- **TASK GOAL**
Copy the data exactly; pictures stay out of the copy.

- **INFORMATION SUPPLIED**
## START

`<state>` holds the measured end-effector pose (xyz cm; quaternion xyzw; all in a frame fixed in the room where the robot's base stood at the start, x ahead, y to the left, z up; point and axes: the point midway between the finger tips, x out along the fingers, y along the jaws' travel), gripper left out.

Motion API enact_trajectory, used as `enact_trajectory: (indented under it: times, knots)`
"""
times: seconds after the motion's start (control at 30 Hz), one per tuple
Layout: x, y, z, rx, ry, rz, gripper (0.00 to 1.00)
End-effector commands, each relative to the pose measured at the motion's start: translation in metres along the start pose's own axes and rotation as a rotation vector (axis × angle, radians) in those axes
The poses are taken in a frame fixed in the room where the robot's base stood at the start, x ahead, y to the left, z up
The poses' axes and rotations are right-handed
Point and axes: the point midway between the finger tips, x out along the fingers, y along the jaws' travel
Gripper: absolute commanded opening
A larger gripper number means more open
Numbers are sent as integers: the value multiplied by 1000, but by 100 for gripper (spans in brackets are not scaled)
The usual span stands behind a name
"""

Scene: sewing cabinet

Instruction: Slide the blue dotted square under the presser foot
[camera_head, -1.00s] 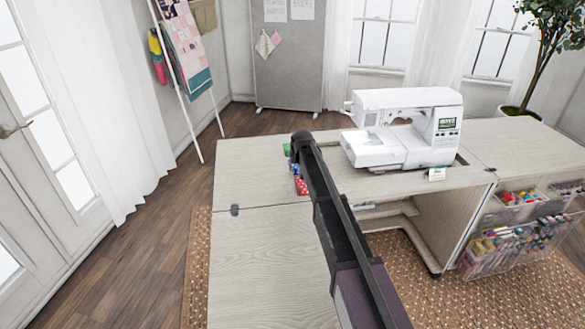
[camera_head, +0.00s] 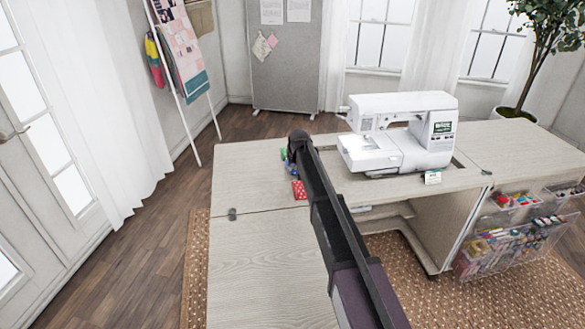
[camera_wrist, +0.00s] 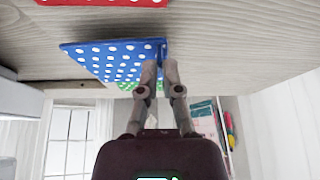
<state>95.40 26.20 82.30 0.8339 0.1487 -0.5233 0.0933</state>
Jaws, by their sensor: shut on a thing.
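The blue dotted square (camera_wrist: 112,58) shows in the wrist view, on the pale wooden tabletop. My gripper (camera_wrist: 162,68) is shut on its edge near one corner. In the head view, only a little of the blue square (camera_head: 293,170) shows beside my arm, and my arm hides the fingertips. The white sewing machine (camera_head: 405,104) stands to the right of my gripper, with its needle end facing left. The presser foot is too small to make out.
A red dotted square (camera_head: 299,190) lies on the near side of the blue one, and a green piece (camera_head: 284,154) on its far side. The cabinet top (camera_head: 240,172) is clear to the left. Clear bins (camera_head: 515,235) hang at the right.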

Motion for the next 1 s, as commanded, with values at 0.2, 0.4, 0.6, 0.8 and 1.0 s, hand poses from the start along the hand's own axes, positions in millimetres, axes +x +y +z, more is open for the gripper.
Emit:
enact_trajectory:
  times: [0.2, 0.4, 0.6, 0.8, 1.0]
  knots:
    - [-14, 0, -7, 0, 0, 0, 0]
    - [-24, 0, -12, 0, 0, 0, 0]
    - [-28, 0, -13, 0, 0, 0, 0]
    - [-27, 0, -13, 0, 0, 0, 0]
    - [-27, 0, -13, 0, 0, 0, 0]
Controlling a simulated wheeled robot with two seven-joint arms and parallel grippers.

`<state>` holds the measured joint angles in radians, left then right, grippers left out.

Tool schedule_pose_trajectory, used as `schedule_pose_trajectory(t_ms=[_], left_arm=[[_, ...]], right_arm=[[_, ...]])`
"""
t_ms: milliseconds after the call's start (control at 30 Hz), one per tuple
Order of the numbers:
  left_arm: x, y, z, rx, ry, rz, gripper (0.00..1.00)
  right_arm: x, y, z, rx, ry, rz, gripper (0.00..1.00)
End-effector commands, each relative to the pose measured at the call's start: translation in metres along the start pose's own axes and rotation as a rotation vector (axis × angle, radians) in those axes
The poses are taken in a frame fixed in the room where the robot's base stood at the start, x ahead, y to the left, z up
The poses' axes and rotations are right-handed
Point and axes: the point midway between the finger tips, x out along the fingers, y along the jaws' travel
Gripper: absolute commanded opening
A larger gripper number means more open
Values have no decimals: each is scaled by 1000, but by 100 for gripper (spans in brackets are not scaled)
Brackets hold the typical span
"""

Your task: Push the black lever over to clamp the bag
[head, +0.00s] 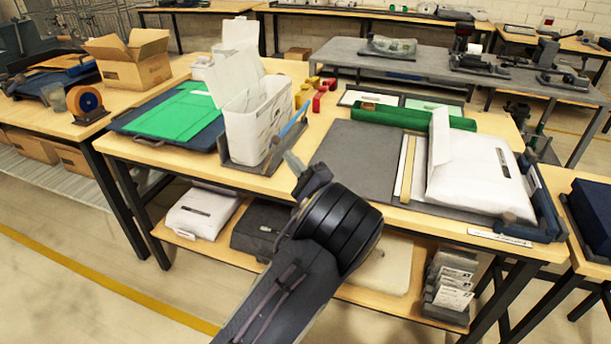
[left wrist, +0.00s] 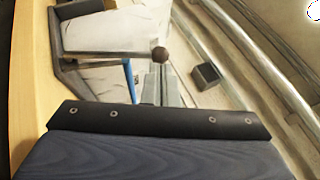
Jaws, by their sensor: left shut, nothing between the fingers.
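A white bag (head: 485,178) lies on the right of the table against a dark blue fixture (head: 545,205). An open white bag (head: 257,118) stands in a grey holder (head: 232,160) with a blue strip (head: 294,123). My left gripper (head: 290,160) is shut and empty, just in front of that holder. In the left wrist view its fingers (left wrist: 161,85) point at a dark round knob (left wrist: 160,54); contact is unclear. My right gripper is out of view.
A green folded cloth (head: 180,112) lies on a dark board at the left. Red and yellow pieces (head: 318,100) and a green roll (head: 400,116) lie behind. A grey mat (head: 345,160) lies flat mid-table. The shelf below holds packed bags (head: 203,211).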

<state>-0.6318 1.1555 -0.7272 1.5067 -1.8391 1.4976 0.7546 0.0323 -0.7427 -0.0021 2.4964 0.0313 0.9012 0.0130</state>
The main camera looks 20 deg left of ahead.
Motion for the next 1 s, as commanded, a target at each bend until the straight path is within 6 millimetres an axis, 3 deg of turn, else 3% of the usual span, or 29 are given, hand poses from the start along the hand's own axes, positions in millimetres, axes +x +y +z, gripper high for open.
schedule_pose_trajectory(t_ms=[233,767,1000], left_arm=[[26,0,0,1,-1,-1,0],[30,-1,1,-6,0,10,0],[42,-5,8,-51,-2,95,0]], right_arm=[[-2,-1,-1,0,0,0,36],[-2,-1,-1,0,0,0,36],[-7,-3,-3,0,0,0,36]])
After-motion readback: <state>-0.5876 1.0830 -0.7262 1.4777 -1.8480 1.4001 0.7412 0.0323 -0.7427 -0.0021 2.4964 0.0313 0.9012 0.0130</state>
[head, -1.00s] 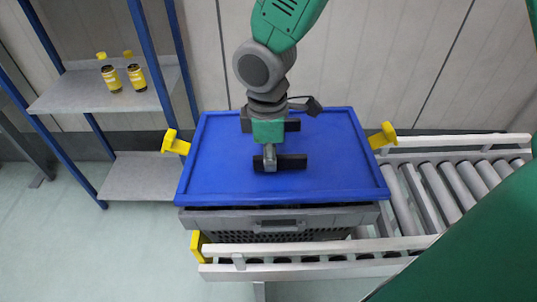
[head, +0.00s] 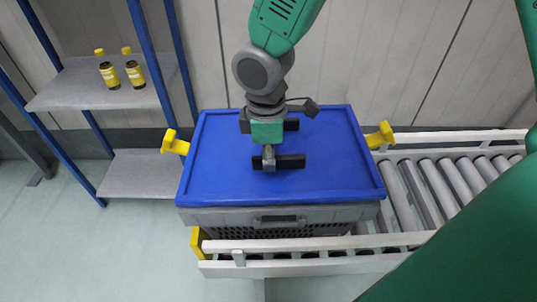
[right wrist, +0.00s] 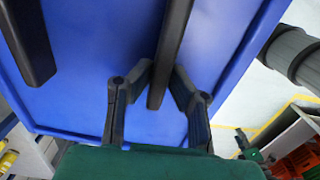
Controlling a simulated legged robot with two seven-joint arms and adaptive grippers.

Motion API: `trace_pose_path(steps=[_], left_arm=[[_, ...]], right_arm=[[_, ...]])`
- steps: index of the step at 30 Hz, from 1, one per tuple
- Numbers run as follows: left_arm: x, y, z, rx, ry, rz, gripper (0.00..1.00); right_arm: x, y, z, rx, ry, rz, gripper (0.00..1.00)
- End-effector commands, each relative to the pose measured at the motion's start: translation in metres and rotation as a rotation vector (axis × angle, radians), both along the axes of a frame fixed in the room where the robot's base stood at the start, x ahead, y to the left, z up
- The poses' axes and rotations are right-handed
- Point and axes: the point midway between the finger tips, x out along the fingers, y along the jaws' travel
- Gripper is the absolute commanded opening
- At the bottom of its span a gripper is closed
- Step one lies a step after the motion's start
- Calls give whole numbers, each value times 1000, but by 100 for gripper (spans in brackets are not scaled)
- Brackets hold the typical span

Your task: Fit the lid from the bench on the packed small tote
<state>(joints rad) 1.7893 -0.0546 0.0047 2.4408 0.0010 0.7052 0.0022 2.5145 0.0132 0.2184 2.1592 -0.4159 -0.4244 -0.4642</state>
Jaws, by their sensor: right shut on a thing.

## END

- **RESULT OF THE EXERCISE**
`<state>` holds the measured end-effector pose (xyz cm; quaternion xyzw; all in a frame fixed in the room where the robot's base stood at the start, x ahead, y to the left, z up; point and axes: the point midway between the finger tips, x out along the fingers, y along the jaws' travel), gripper left out.

Motion API enact_trajectory, used as `enact_trajectory: (indented under it: times, knots)`
"""
times: seconds after the motion's start (control at 30 Hz), one per tuple
Layout: x, y, z, rx, ry, rz, gripper (0.00 to 1.00)
End-effector commands, each relative to the pose measured at the motion's start: translation in metres along the start pose's own axes and rotation as a rotation vector (axis × angle, radians) in those axes
The poses are taken in a frame fixed in the room where the robot's base stood at the start, x ahead, y to the left, z up
The poses' axes and rotations are right-handed
Point and axes: the point midway between the finger tips, x out along the fingers, y along the jaws' travel
Gripper: absolute commanded opening
A larger gripper number means more open
Numbers are sent as integers: the value multiplied by 1000, but by 100 for gripper (spans in brackets are not scaled)
The usual span stands behind a name
"""

Scene: sewing cabinet

Instruction: Slide the blue dotted square under the presser foot
[camera_head, -1.00s] 
[camera_head, +0.00s] 
[camera_wrist, +0.00s] 
<state>95.40 26.20 82.30 0.8339 0.1487 -0.5233 0.0933</state>
Jaws, by their sensor: shut on a thing.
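The blue dotted square (camera_wrist: 112,58) shows in the wrist view, on the pale wooden tabletop. My gripper (camera_wrist: 162,68) is shut on its edge near one corner. In the head view, only a little of the blue square (camera_head: 293,170) shows beside my arm, and my arm hides the fingertips. The white sewing machine (camera_head: 405,104) stands to the right of my gripper, with its needle end facing left. The presser foot is too small to make out.
A red dotted square (camera_head: 299,190) lies on the near side of the blue one, and a green piece (camera_head: 284,154) on its far side. The cabinet top (camera_head: 240,172) is clear to the left. Clear bins (camera_head: 515,235) hang at the right.

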Motion for the next 1 s, as commanded, with values at 0.2, 0.4, 0.6, 0.8 and 1.0 s, hand poses from the start along the hand's own axes, positions in millimetres, axes +x +y +z, more is open for the gripper.
Emit:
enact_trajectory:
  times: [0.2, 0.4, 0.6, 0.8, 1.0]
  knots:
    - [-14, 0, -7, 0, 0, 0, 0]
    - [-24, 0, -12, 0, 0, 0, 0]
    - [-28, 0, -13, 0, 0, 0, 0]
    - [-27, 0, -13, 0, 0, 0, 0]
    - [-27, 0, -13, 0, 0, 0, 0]
Controlling a simulated wheeled robot with two seven-joint arms and parallel grippers.

`<state>` holds the measured joint angles in radians, left then right, grippers left out.

Tool schedule_pose_trajectory, used as `schedule_pose_trajectory(t_ms=[_], left_arm=[[_, ...]], right_arm=[[_, ...]])`
"""
t_ms: milliseconds after the call's start (control at 30 Hz), one per tuple
Order of the numbers:
  left_arm: x, y, z, rx, ry, rz, gripper (0.00..1.00)
  right_arm: x, y, z, rx, ry, rz, gripper (0.00..1.00)
End-effector commands, each relative to the pose measured at the call's start: translation in metres along the start pose's own axes and rotation as a rotation vector (axis × angle, radians) in those axes
The poses are taken in a frame fixed in the room where the robot's base stood at the start, x ahead, y to the left, z up
The poses' axes and rotations are right-handed
Point and axes: the point midway between the finger tips, x out along the fingers, y along the jaws' travel
Gripper: absolute commanded opening
A larger gripper number means more open
Values have no decimals: each is scaled by 1000, but by 100 for gripper (spans in brackets are not scaled)
Brackets hold the typical span
"""

Your task: Push the black lever over to clamp the bag
[head, +0.00s] 
[left wrist, +0.00s] 
Jaws, by their sensor: left shut, nothing between the fingers.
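A white bag (head: 485,178) lies on the right of the table against a dark blue fixture (head: 545,205). An open white bag (head: 257,118) stands in a grey holder (head: 232,160) with a blue strip (head: 294,123). My left gripper (head: 290,160) is shut and empty, just in front of that holder. In the left wrist view its fingers (left wrist: 161,85) point at a dark round knob (left wrist: 160,54); contact is unclear. My right gripper is out of view.
A green folded cloth (head: 180,112) lies on a dark board at the left. Red and yellow pieces (head: 318,100) and a green roll (head: 400,116) lie behind. A grey mat (head: 345,160) lies flat mid-table. The shelf below holds packed bags (head: 203,211).

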<state>-0.6318 1.1555 -0.7272 1.5067 -1.8391 1.4976 0.7546 0.0323 -0.7427 -0.0021 2.4964 0.0313 0.9012 0.0130</state>
The main camera looks 20 deg left of ahead.
Motion for the next 1 s, as commanded, a target at each bend until the straight path is within 6 millimetres an axis, 3 deg of turn, else 3% of the usual span, or 29 are given, hand poses from the start along the hand's own axes, positions in millimetres, axes +x +y +z, gripper high for open.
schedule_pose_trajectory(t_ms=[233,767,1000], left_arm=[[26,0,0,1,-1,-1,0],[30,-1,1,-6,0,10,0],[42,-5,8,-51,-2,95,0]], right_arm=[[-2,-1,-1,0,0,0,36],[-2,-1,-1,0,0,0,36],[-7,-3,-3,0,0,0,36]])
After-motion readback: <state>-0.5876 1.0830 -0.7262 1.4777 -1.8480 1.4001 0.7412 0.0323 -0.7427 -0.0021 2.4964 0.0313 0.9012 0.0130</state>
[head, -1.00s] 
[head, +0.00s] 
[right wrist, +0.00s] 
Controlling a simulated legged robot with two seven-joint arms and adaptive grippers.

Motion API: `trace_pose_path(steps=[_], left_arm=[[_, ...]], right_arm=[[_, ...]])`
- steps: index of the step at 30 Hz, from 1, one per tuple
- Numbers run as follows: left_arm: x, y, z, rx, ry, rz, gripper (0.00..1.00); right_arm: x, y, z, rx, ry, rz, gripper (0.00..1.00)
- End-effector commands, each relative to the pose measured at the motion's start: translation in metres and rotation as a rotation vector (axis × angle, radians), both along the axes of a frame fixed in the room where the robot's base stood at the start, x ahead, y to the left, z up
- The poses' axes and rotations are right-handed
- Point and axes: the point midway between the finger tips, x out along the fingers, y along the jaws' travel
- Gripper is the absolute commanded opening
- At the bottom of its span a gripper is closed
- Step one lies a step after the motion's start
- Calls give whole numbers, each value times 1000, but by 100 for gripper (spans in brackets are not scaled)
- Brackets hold the typical span

Your task: Fit the lid from the bench on the packed small tote
<state>(joints rad) 1.7893 -0.0546 0.0047 2.4408 0.0010 0.7052 0.0022 2.5145 0.0132 0.2184 2.1592 -0.4159 -0.4244 -0.4642</state>
Jaws, by their sensor: right shut on a thing.

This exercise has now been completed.